23. In case of Taj Services Limited (Supra) held that the benefit under Section 17(b) of the Industrial Disputes Act cannot be denied on the ground that they are running their own business and are receiving profit from such business. Until and unless, it is proved that they have been receiving „adequate remuneration', the petitioners in the present case have not furnished the proof of 'adequate remuneration'.
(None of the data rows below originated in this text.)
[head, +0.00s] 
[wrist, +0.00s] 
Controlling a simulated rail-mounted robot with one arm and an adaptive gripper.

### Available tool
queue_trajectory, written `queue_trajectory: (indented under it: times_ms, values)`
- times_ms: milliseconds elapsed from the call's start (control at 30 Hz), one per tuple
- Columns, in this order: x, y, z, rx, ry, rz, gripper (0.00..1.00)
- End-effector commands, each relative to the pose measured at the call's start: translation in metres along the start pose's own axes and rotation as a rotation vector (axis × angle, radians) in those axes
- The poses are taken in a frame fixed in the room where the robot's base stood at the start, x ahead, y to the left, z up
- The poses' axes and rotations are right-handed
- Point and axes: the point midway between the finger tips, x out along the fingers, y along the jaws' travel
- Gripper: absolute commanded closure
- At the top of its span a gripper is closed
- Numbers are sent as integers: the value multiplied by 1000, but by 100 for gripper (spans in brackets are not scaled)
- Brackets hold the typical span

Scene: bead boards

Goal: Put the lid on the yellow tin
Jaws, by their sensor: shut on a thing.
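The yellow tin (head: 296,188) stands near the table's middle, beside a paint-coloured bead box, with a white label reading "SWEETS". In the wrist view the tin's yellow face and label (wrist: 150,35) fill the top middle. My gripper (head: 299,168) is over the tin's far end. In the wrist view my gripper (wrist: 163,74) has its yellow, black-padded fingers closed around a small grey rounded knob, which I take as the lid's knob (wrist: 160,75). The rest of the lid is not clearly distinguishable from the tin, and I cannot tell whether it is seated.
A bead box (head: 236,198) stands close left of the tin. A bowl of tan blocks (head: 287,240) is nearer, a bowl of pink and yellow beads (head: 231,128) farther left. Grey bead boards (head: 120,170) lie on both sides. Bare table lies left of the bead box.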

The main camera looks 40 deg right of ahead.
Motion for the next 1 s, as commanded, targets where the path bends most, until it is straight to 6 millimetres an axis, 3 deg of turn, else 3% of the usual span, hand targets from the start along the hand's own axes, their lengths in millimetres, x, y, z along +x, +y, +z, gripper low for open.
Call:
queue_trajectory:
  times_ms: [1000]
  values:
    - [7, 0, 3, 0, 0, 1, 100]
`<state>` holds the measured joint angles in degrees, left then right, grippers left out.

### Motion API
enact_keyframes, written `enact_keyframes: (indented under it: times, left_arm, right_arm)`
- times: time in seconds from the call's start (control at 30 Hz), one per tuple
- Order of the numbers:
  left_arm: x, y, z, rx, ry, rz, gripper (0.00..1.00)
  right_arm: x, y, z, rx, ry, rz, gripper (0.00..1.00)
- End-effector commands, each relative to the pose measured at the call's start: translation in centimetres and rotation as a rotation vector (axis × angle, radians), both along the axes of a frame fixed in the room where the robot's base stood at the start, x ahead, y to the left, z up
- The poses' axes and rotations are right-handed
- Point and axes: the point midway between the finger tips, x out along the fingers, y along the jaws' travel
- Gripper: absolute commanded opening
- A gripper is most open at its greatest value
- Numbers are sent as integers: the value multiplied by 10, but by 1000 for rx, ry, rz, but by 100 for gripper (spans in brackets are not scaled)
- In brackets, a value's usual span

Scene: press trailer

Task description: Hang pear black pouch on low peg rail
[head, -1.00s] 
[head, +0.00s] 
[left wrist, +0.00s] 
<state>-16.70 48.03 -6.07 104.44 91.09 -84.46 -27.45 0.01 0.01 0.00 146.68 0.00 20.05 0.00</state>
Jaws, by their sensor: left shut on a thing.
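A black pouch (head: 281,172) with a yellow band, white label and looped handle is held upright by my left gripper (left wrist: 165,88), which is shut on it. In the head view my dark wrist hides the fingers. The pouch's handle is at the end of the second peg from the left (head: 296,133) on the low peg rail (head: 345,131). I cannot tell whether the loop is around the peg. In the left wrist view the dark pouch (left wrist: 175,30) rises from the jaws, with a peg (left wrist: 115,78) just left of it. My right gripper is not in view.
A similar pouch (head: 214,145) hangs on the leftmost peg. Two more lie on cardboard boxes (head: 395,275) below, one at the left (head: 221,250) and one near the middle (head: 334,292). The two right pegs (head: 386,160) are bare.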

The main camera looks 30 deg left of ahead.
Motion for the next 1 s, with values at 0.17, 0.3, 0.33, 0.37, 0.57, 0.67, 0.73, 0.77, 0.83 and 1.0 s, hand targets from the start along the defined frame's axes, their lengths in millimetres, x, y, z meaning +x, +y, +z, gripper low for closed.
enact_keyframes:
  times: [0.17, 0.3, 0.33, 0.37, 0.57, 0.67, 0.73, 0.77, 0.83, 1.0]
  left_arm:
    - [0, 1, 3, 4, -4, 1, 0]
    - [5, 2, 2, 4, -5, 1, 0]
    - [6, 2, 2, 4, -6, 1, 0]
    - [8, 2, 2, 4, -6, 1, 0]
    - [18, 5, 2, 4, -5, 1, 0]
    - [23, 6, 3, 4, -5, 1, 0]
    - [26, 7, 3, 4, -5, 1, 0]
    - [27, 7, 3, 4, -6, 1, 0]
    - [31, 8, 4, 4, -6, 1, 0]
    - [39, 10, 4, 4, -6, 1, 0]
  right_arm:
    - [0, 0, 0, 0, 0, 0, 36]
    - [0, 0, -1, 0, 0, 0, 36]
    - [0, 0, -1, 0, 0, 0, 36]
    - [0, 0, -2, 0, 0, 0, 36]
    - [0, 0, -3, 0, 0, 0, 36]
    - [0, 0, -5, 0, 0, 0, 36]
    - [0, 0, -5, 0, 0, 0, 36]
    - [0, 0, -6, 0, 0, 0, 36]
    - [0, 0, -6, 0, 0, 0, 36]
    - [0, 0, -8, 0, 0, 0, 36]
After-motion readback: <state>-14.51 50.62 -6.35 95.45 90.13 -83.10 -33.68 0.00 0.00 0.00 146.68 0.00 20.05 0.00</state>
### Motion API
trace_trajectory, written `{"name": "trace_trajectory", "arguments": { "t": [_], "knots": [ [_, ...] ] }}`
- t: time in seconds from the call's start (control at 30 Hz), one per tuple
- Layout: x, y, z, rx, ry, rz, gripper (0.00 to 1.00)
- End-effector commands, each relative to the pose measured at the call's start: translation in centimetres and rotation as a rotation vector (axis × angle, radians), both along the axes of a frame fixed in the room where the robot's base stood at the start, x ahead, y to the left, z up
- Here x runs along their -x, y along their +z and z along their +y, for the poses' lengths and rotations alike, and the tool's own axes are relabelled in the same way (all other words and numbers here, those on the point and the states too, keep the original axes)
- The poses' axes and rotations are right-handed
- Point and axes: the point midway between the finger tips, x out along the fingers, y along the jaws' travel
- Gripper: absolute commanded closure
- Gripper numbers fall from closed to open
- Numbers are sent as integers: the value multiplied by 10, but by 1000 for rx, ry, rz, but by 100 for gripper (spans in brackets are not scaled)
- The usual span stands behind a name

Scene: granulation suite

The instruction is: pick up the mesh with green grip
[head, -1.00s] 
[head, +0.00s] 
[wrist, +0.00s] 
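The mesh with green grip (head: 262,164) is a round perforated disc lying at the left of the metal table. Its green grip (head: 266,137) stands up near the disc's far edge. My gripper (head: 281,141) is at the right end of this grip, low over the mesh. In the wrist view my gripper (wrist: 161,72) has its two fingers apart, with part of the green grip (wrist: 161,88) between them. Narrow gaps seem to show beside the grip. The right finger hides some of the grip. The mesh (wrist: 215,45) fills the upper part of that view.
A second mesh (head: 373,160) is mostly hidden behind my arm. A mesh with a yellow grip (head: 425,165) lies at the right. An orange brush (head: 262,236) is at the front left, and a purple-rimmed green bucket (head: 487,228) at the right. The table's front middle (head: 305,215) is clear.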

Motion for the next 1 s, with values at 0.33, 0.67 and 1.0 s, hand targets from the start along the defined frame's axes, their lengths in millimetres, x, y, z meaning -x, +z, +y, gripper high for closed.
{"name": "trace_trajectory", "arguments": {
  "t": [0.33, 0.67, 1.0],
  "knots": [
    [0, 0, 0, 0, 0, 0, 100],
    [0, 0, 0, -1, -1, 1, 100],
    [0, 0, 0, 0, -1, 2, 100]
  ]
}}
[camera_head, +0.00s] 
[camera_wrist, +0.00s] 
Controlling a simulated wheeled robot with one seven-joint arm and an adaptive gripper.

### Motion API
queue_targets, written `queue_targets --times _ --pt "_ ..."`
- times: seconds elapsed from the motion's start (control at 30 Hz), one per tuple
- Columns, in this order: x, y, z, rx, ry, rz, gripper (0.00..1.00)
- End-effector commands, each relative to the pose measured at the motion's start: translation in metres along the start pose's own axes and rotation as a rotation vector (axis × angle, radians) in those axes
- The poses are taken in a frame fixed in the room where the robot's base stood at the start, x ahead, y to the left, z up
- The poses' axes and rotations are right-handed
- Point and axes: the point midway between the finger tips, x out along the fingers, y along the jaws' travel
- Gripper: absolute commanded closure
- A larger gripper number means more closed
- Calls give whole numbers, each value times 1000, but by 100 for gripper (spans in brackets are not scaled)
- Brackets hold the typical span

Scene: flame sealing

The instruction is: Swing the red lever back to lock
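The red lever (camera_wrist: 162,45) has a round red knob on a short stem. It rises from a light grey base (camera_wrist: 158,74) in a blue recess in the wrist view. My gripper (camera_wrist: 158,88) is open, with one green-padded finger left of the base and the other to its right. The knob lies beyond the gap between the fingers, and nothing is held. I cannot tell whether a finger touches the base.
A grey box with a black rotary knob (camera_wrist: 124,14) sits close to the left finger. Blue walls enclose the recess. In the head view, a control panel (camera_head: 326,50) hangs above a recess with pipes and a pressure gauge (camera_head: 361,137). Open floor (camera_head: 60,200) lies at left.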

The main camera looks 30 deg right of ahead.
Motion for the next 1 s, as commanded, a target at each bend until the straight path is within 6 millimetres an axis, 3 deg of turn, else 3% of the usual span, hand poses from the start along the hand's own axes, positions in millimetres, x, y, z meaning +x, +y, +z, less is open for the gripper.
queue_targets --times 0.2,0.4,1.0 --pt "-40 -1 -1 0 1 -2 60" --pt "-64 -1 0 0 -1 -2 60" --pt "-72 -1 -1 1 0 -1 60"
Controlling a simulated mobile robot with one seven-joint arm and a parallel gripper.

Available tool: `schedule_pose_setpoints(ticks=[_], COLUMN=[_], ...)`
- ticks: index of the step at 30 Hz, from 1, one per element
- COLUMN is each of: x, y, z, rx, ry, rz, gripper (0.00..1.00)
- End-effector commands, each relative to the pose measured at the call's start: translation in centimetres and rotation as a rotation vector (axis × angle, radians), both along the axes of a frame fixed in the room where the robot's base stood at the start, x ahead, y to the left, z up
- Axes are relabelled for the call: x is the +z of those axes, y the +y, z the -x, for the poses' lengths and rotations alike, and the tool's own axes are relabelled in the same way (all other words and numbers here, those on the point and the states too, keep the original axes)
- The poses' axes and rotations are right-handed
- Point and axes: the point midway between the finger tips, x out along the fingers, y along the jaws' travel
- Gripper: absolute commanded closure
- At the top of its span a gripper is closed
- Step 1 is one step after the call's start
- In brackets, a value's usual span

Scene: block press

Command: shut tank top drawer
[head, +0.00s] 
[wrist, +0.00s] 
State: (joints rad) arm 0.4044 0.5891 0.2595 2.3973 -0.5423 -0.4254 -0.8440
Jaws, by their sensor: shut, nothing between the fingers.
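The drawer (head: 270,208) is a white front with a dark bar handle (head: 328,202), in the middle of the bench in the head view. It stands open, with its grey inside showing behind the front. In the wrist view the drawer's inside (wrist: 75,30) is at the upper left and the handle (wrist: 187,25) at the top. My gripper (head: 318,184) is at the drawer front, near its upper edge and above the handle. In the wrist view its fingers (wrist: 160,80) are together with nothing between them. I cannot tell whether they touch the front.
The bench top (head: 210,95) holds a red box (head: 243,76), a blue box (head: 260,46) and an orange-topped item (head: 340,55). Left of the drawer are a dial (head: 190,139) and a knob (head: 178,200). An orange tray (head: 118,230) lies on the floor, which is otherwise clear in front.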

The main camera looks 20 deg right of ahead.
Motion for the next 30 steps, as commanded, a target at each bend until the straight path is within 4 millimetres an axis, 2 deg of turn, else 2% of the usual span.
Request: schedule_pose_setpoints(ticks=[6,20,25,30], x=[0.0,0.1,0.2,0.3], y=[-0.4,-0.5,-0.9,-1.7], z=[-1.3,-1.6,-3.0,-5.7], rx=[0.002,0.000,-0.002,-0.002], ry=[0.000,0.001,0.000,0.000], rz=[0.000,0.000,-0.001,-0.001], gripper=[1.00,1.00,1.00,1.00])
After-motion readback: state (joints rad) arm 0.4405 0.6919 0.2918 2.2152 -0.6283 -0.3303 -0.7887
24. It is decided in case of 'Kirti Kumar T Patel' that the Court can enforce the spirit intentment and purpose of litigation that the workman who is to get the wages from the date of award till the challenged to the award is finally decided as per the statement of the objects and reasons of the Industrial Disputes (Amendment Clauses) Act, 1982, by which Section 17(b) was inserted in the Act. The interim relief can be granted with effect from the date of the award. The transient employment and self-employment would not be a bar to relief under Section 17(b) of the Industrial Disputes Act.

25. In view of the discussion above and the settled law, I am of the considered opinion that the applicant-respondents are entitled to the relief sought under Section 17(b) of the Industrial Disputes Act.

26. Accordingly, the instant application is allowed.

27. Consequently, the petitioners are directed to calculate their benefits and be disbursed in favour of the applicant-respondents as per law, within four weeks from today.

28. Copy of order be given dasti to both the parties for compliance.

+ W.P.(C) No.11871/2005 & CM No.8814/2005(Stay)

Pleadings are complete.

Rule.

Re-notify for 'Final-hearing' on 26.09.2012.